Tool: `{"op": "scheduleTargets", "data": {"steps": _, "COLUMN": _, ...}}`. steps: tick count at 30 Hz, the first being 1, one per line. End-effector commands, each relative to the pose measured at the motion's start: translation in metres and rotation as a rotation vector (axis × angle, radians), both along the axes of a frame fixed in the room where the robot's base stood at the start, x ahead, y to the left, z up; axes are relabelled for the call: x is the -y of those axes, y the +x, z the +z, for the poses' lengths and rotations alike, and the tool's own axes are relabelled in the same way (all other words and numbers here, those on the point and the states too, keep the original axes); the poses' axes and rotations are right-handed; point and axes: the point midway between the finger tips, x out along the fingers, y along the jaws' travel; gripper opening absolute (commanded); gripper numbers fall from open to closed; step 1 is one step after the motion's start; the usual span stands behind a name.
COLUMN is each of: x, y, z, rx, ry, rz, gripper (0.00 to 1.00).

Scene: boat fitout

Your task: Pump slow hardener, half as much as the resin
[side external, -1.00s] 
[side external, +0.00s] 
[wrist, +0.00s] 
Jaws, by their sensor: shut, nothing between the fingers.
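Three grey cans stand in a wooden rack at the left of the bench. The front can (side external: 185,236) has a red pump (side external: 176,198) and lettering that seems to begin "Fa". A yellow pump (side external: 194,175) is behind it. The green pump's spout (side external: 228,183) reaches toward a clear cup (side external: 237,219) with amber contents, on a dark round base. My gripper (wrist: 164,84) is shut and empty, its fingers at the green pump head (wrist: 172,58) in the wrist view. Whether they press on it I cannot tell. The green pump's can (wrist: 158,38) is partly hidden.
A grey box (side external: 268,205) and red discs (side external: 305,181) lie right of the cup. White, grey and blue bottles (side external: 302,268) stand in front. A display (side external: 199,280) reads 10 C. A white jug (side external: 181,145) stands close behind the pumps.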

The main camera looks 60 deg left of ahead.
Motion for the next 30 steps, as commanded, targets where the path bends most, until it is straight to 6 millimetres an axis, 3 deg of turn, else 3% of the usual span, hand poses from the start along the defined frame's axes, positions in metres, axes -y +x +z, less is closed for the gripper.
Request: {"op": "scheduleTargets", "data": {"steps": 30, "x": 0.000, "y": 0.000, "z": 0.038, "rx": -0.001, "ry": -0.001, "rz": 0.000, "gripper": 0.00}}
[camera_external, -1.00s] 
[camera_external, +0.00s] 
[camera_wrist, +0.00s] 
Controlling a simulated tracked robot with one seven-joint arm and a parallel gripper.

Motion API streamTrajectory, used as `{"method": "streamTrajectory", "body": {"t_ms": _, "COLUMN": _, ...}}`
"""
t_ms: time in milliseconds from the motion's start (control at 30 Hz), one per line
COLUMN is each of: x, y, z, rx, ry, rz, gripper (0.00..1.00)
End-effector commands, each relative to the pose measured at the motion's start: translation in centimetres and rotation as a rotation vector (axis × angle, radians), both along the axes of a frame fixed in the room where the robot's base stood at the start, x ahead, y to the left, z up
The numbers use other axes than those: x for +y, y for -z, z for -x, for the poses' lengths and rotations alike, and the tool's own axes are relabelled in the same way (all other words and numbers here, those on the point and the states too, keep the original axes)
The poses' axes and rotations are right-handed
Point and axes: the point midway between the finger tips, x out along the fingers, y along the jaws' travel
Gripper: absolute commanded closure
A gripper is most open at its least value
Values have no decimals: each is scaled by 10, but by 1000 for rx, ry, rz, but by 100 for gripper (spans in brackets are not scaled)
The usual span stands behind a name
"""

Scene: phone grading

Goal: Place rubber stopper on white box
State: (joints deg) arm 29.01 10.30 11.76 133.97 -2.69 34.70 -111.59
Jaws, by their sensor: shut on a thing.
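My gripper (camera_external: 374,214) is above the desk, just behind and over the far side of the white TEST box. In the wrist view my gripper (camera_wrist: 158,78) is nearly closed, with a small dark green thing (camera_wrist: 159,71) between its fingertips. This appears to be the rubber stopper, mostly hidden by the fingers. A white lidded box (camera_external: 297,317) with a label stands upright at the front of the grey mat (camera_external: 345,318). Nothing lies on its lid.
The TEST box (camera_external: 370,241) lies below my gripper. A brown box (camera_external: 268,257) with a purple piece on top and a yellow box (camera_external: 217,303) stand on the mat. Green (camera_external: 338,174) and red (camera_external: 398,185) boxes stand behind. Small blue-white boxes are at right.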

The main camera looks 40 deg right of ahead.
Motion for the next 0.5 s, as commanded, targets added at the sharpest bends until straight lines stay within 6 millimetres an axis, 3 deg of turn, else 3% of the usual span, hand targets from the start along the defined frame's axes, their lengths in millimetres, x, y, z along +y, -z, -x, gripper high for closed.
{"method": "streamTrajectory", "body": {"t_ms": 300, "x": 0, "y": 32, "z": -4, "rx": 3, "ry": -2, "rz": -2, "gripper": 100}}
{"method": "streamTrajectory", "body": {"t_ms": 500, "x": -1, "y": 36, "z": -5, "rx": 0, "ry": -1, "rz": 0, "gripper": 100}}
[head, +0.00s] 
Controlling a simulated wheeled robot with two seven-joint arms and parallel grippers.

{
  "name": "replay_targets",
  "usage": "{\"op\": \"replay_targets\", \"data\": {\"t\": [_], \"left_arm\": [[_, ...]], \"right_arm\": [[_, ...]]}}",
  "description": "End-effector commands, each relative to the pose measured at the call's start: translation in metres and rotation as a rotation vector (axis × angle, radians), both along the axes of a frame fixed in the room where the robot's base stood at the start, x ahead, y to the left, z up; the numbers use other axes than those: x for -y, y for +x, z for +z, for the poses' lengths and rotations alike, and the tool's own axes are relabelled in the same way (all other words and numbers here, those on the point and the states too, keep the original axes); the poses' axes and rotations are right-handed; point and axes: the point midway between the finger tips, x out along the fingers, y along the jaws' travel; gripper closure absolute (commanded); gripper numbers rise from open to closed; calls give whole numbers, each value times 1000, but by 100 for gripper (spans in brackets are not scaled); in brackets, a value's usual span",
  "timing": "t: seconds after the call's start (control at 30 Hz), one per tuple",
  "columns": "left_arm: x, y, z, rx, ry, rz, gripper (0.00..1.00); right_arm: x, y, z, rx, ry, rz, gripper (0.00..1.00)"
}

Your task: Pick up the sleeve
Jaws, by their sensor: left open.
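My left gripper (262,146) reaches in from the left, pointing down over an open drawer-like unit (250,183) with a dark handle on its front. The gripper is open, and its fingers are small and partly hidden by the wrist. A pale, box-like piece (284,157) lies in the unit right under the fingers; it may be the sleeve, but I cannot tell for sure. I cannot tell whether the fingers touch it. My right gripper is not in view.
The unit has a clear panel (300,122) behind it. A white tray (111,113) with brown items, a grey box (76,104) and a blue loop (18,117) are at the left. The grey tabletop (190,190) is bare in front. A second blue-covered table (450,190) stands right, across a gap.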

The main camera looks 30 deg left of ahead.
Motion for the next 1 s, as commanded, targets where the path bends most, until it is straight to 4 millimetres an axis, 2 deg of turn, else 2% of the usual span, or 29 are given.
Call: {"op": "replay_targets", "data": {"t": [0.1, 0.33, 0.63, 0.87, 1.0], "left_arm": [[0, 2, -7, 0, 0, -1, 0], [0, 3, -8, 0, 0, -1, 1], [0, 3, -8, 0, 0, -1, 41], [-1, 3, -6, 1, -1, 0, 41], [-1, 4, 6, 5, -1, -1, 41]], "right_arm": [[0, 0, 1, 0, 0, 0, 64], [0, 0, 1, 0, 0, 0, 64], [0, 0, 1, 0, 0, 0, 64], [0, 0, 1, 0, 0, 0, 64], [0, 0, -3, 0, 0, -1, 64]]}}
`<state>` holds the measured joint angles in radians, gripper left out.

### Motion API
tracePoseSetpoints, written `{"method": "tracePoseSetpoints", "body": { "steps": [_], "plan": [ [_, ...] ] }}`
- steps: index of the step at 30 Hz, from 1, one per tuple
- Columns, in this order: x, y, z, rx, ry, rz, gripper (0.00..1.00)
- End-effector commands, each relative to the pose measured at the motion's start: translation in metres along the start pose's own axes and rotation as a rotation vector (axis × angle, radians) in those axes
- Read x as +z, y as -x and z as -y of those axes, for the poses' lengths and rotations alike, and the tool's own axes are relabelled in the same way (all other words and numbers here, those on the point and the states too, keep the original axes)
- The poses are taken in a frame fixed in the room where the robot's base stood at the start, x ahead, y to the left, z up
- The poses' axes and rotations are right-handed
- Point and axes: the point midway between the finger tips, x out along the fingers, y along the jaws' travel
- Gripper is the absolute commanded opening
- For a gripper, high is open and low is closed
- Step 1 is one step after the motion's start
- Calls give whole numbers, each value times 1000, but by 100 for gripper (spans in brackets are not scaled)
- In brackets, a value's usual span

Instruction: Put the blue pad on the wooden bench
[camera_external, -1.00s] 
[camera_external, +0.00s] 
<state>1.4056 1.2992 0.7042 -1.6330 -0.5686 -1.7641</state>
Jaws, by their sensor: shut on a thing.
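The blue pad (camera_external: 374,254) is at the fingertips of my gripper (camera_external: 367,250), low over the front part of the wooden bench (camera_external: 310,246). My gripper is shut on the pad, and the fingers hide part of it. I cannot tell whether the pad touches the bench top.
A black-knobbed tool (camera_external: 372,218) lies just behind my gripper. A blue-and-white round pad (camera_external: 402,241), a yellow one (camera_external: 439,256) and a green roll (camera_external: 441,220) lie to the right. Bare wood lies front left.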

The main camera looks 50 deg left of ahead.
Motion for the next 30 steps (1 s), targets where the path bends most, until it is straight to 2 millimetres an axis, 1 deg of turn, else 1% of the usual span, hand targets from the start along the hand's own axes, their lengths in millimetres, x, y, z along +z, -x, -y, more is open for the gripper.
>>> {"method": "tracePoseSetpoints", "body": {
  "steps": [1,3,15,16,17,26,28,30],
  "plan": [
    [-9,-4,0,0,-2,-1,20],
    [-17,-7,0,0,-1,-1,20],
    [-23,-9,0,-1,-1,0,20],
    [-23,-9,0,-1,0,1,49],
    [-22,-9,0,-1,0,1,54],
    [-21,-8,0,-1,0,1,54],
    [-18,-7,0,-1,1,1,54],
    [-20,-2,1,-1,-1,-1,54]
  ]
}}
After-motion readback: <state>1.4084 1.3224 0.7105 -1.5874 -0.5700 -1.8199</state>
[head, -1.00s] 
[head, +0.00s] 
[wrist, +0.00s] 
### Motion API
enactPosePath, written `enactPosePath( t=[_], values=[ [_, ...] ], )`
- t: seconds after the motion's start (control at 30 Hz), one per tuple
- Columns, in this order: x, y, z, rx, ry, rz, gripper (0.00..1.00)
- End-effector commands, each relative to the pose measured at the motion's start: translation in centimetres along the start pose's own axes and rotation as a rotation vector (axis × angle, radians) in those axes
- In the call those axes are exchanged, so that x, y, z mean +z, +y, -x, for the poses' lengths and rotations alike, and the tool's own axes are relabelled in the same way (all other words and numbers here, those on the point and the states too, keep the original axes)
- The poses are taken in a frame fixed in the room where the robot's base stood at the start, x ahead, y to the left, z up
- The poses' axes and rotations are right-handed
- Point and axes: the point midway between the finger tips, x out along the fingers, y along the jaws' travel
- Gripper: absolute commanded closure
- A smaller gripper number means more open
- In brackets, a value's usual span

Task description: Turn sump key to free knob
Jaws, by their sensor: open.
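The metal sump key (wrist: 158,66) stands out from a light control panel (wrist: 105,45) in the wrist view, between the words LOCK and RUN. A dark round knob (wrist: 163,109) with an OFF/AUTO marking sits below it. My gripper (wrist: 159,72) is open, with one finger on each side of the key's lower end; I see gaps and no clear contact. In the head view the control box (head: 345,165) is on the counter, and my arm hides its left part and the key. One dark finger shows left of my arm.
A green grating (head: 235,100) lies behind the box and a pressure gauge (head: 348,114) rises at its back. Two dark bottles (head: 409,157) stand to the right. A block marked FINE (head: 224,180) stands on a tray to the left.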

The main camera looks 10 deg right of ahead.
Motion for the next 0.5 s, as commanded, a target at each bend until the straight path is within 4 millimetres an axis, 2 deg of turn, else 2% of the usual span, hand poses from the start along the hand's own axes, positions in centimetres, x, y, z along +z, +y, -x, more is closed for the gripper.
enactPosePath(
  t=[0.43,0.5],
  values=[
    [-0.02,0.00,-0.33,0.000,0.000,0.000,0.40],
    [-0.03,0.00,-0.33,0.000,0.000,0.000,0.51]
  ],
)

* _Set exercise_: Write out, from the lines above, only those from the line with "gripper left out." to the line with "in metres along", exactly as given, including the first and the last.

* _Written answer_:
`<state>` holds the measured joint angles in radians, gripper left out.

### Motion API
tracePoseSetpoints, written `{"method": "tracePoseSetpoints", "body": { "steps": [_], "plan": [ [_, ...] ] }}`
- steps: index of the step at 30 Hz, from 1, one per tuple
- Columns, in this order: x, y, z, rx, ry, rz, gripper (0.00..1.00)
- End-effector commands, each relative to the pose measured at the motion's start: translation in metres along the start pose's own axes and rotation as a rotation vector (axis × angle, radians) in those axes

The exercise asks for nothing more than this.